A few of you asked about common fruits and vegetables in Botswana. They are not much different than in the US, except for what is most plentiful here. Ladies sell tomatoes, carrots, green bell peppers, onions, cabbage, spinach, and another green leafy vegetable called rape, at their roadside stands. Other plentiful vegetables are beet root, or fresh beets, and butternut squash. Oranges are everywhere. Many people have orange, lemon or “pawpaw” or papaya trees in their yards. In the grocery store, you can get apples, pears, and bananas. I occasionally see strawberries, but they are expensive, so haven’t bought any.
There were a couple of questions about fast food. No, Mochudi does not have a McDonald’s, or any other chain fast food restaurant. Thank goodness. However, there are “take away” restaurants, that serve chicken and French fries (fries are called chips here) and traditional Botswana foods, like bogobe, samp, phaletshe, beetroot salad and butternut squash. Eating a meal out is very much a luxury here.

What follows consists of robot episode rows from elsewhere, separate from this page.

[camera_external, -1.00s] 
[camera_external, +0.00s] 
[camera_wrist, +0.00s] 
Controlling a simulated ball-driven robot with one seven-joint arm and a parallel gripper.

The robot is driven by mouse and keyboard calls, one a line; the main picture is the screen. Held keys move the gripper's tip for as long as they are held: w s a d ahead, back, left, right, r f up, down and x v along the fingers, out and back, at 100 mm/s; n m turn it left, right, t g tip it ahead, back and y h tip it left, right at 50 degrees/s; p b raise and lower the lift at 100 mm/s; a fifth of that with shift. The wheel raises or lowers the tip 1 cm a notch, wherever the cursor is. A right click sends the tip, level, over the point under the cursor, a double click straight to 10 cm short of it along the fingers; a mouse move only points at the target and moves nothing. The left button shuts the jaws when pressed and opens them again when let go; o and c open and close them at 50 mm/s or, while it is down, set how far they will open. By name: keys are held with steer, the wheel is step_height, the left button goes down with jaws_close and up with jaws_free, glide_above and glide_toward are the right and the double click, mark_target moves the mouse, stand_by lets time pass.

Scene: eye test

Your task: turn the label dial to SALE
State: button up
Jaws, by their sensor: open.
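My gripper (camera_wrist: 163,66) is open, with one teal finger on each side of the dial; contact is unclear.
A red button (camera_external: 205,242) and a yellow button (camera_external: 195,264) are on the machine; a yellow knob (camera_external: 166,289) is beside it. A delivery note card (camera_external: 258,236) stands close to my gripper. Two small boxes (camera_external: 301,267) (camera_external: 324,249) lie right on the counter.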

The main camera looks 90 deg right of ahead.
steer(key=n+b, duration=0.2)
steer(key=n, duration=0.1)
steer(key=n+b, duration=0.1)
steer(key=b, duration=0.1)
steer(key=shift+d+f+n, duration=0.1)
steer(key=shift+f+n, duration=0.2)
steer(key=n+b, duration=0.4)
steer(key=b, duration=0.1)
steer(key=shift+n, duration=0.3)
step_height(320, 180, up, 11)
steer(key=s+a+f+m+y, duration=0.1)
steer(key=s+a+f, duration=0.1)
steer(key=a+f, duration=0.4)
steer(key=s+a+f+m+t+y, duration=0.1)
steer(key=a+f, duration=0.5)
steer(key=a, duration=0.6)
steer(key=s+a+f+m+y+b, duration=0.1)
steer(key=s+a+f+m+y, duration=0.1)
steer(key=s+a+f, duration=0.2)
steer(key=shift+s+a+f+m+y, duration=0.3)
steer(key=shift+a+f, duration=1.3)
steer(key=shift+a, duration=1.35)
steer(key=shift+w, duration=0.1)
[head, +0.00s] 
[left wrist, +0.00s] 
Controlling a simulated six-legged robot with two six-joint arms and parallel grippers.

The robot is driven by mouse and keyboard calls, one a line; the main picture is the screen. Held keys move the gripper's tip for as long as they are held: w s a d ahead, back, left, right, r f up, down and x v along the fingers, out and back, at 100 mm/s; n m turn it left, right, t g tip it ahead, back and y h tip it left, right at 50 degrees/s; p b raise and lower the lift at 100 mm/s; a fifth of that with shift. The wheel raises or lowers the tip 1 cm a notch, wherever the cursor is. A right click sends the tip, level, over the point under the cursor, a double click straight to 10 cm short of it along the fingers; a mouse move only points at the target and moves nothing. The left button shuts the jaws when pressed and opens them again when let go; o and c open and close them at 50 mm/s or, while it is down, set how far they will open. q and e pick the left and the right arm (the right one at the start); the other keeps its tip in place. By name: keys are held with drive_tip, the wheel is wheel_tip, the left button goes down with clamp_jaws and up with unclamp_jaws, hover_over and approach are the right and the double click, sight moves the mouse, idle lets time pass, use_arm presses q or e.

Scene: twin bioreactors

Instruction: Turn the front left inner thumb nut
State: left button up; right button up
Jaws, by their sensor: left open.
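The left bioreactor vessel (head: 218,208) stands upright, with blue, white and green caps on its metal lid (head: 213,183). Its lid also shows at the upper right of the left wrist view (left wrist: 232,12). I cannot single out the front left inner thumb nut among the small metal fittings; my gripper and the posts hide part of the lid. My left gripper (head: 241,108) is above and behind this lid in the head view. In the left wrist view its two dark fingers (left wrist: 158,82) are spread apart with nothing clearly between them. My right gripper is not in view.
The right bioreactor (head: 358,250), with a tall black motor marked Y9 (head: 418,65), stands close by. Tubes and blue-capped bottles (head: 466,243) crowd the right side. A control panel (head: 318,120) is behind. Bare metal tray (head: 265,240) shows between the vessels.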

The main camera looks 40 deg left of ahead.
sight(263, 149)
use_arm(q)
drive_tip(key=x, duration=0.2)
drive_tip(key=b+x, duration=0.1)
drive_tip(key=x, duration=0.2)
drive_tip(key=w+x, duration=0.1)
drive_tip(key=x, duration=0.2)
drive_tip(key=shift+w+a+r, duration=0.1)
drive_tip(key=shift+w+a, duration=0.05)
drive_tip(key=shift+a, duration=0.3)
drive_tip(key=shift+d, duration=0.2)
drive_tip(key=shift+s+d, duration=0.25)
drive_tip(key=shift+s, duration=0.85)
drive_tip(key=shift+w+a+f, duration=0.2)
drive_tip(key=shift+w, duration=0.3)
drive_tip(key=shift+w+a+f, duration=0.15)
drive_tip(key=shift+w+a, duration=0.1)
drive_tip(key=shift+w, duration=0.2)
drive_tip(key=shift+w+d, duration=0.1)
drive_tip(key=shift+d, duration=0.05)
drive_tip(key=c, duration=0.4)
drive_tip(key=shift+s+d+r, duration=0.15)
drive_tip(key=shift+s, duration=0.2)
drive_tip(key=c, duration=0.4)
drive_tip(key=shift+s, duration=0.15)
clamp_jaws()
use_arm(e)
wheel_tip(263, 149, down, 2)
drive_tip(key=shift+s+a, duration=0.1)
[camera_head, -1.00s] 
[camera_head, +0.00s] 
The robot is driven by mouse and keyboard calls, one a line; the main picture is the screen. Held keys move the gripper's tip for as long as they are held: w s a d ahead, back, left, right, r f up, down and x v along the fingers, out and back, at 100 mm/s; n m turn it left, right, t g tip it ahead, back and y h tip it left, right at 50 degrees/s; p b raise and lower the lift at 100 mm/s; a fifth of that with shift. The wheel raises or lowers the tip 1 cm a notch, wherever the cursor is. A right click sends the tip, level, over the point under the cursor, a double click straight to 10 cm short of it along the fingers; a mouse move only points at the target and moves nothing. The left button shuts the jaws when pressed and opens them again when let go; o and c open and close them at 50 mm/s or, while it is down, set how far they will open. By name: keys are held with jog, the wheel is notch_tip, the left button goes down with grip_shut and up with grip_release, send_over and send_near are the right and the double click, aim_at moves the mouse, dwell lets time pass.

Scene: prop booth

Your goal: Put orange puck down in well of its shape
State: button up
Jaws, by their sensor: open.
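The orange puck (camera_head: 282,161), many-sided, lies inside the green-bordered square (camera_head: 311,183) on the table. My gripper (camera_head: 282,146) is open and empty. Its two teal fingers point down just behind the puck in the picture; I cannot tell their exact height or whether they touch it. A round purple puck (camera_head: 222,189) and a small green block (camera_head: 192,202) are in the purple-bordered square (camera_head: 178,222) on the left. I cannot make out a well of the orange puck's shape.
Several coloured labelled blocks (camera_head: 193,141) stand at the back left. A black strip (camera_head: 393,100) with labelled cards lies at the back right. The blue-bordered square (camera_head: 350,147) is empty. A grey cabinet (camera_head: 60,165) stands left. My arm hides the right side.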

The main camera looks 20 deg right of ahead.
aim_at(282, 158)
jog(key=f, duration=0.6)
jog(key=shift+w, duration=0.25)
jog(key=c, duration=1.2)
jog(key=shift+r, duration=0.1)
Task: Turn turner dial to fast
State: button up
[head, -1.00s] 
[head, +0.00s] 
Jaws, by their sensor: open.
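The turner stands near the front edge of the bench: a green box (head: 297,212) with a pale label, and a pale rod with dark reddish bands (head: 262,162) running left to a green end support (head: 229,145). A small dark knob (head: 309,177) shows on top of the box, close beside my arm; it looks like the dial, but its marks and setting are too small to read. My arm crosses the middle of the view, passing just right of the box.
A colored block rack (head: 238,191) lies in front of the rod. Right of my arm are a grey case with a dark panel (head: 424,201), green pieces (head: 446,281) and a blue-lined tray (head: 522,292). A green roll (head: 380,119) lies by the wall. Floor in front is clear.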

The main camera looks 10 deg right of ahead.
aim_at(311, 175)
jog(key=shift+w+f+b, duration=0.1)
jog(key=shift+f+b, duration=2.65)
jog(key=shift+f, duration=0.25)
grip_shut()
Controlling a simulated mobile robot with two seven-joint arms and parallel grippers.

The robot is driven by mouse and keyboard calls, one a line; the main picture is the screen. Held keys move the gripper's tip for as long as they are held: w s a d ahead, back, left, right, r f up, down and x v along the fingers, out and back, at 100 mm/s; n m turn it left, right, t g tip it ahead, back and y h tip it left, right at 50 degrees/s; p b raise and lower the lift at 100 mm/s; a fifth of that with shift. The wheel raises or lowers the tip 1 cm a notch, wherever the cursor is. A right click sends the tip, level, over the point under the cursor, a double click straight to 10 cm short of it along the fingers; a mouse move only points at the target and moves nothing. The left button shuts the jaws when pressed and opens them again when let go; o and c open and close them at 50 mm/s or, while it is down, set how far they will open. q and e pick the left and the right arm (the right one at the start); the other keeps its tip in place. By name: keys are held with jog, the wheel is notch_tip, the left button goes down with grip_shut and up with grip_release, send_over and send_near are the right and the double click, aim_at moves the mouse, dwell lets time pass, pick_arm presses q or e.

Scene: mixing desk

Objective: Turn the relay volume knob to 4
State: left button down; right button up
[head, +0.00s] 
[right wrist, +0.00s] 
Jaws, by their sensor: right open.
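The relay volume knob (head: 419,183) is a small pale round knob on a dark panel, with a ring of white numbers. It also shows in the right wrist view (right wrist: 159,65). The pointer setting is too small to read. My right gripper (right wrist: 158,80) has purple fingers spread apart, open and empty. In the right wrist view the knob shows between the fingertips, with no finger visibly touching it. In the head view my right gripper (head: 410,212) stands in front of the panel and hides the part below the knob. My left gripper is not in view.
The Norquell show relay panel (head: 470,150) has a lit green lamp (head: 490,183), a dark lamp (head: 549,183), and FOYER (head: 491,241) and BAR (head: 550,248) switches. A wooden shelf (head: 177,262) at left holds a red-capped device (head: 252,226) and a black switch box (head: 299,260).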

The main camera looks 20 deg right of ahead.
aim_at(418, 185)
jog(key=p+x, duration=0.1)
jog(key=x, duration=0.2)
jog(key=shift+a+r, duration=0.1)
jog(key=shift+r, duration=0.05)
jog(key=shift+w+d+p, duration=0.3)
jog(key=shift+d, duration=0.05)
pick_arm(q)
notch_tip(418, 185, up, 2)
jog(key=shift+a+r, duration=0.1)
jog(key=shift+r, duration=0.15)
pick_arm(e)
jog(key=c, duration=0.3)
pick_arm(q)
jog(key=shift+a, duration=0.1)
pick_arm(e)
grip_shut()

As a Peace Corps Volunteer, one of the main areas I am interested in is nutrition. So at Stepping Stones International, I have been teaching the participants about healthy eating, considering the foods plentiful here. I have been working to be sure the meals we serve are balanced and include fruit everyday. I am helping with a vegetable garden we have at our center and we just planted rape, beet root, peppers and carrots. The goal is to help supply our kitchen with plenty of vegetables for the meals we serve, as well as teach the kids about home gardening.
Happy Thanksgiving! a little early. When you eat that wonderful feast with your family, be sure to think about how fortunate we are as Americans to have a wide variety of plentiful food.